Some British companies are still buying permits from the EU carbon market as uncertainty over Britain’s planned domestic carbon market means they can’t yet use it to protect themselves against future price rises.
When utilities sell power – often years in advance – they also buy emissions trading system (ETS) permits to hedge the carbon price exposure of that future power generation.
British emitters were among the biggest buyers of permits in the EU ETS before Britain left the system at the end of 2020 and launched a domestic equivalent.
The government has said auctions of UK carbon permits will start no later than the second quarter of 2021. But for now, there are no British permits available.
“For all those installations that were previously covered by the EU scheme, what are they subject to now at this moment in time?” said Mark Lewis, chief sustainability strategist at BNP Paribas.

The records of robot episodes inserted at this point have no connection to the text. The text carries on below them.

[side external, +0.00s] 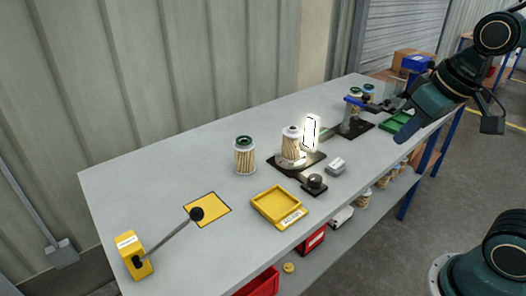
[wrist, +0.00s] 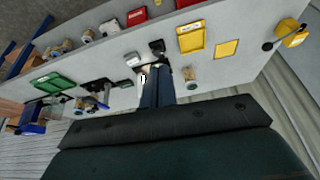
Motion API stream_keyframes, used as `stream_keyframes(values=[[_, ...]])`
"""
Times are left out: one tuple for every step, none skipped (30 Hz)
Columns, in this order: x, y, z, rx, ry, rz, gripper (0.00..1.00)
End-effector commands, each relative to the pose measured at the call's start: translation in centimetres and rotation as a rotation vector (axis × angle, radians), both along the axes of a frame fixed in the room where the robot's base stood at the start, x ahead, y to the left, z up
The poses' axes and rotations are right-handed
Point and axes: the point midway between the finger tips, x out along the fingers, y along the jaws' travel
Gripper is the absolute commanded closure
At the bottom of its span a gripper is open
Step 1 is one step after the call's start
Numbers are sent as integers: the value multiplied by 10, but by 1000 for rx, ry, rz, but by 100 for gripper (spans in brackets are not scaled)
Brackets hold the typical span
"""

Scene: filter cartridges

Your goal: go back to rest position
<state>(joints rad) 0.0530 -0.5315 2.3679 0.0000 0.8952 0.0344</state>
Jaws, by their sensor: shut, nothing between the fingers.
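My gripper (side external: 402,136) hangs in the air at the right, near the table's right end, pointing down and left. Its fingers look together and empty; in the wrist view the blue fingers (wrist: 157,82) lie side by side with nothing held. A cartridge with a pale top (side external: 291,145) stands upright on a black fixture (side external: 303,166) mid-table. A green-capped cartridge (side external: 244,156) stands upright on the table to its left. More cartridges (side external: 356,97) stand at the back right, partly hidden by a blue-handled device (side external: 352,118).
A yellow tray (side external: 278,207), yellow square (side external: 207,209) and lever box (side external: 135,256) occupy the table's left and front. A lit white panel (side external: 311,132) stands behind the fixture. A green tray (side external: 403,122) is near my gripper. Bins and cartridges sit below. The table's far left is clear.

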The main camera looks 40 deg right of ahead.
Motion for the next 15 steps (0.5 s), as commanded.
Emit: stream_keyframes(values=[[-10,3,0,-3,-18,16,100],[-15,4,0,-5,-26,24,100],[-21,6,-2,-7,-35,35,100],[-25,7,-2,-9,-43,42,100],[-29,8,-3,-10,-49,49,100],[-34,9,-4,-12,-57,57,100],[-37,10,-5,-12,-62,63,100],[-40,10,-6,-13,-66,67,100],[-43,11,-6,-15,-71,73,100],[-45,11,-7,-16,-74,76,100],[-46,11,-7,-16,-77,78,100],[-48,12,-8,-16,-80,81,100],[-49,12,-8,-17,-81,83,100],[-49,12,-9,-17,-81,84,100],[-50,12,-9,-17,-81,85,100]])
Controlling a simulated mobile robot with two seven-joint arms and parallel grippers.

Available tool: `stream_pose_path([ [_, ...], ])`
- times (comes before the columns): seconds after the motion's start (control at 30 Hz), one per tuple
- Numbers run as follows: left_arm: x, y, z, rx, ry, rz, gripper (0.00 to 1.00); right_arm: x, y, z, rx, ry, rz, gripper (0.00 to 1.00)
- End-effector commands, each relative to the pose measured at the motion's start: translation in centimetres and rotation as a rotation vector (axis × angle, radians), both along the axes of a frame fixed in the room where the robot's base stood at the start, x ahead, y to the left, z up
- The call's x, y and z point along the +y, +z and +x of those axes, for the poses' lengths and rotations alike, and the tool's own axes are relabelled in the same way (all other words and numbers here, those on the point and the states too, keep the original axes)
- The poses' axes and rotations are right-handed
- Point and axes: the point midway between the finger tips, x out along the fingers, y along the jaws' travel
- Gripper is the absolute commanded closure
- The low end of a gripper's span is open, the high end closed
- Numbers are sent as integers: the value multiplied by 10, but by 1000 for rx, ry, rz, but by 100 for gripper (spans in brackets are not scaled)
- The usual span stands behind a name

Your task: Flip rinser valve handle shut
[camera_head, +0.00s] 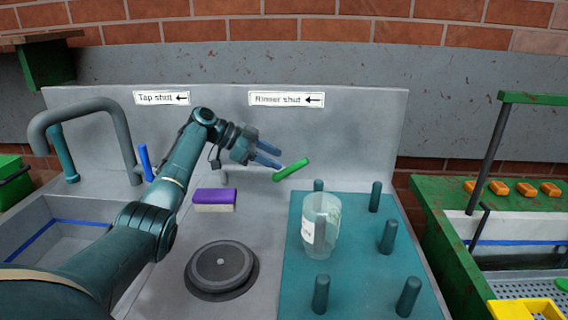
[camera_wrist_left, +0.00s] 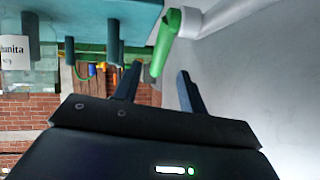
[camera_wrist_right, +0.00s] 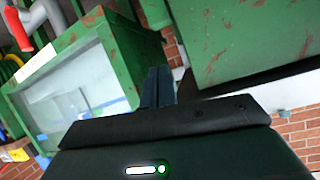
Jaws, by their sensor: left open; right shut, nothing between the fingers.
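The green rinser valve handle (camera_head: 292,169) juts up and to the right from the grey back panel, below the "Rinser shut" sign (camera_head: 286,99), whose arrow points left. My left gripper (camera_head: 281,158) is open and empty, just left of and above the handle's free end. In the left wrist view the green handle (camera_wrist_left: 164,44) appears between the two fingers (camera_wrist_left: 160,70), with its white pipe mount behind; I cannot tell whether a finger touches it. My right gripper (camera_wrist_right: 158,70) is shut and empty in the right wrist view, away from the valve.
A blue tap lever (camera_head: 146,162) stands beside the grey spout, below the "Tap shut" sign (camera_head: 161,98). A clear pitcher (camera_head: 320,225) stands among the pegs of a teal board (camera_head: 350,280).

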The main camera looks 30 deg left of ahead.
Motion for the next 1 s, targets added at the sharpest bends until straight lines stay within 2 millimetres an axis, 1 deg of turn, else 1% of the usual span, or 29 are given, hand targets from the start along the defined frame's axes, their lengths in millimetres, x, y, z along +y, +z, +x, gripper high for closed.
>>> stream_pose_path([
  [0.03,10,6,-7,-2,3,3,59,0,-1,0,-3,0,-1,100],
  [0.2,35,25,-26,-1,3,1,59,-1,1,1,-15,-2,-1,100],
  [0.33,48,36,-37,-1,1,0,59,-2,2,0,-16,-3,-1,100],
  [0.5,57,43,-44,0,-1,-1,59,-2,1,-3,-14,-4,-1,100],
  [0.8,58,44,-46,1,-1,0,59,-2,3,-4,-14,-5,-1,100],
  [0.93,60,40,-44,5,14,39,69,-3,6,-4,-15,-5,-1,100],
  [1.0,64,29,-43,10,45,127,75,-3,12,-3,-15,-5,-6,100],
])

Redshaw Advisors and ClearBlue Markets, companies that assist emitters with carbon market compliance, said they have British clients buying EU carbon allowances (EUAs) to hedge their future carbon price exposure.
UK-based firms can still buy EU permits and have until end April 2021 to comply with the EU ETS for 2020. But after Britain severed ties with the single market at the end of last year, it no longer has to comply with the EU scheme from 2021 onwards.
“The only hedge available is an EUA at present. It’s not a perfect hedge. But it’s a better hedge than no hedge,” said Tom Lord, head of trading at Redshaw Advisors.
The EU and Britain have agreed to consider linking their carbon markets – a move that would eventually allow British companies to use EU permits to comply with the UK ETS.
The UK ETS – once it is properly up and running – will be very similar to its EU predecessor, covering the same industries and with only a slightly higher fine for exceeding the emissions limit, reflecting a more ambitious emissions reduction target for 2030.
But the longer it takes to link the two markets, the harder it will be to do it as they may diverge from each other.
It is still unclear whether they will even choose to link the systems.
“The UK is open to linking the UK ETS internationally in principle and we are considering a range of options, but no decision on our preferred linking partners has yet been made,” says the government’s Energy White Paper, published in December 2020.
A spokeswoman for power company RWE declined to comment on its hedging strategy, but called for the British government “to re-establish the link to the EU ETS as a matter of urgency”.
Without the link, permit prices in the UK ETS could rise quickly once trading begins, analysts said.
Energy Aspects analyst Trevor Sikorski said until several UK ETS auctions have taken place, there will be high demand and little supply of UK permits.
“We see prices initially as a premium to EUAs, unless a link [with the EU ETS] for the first year gets announced quickly,” he said.
Industrial sectors where emissions will be covered by the UK ETS said they were concerned about potential carbon price rises.
“Unfortunately, steel companies will not be able to hedge against higher future prices in the UK ETS presently,” said Frank Aaskov, energy and climate change policy manager at industry group, Steel UK.
The exact price of a UK ETS permit won’t be known until trading starts. EU carbon prices rose almost 30% last year and most analysts expect further increases.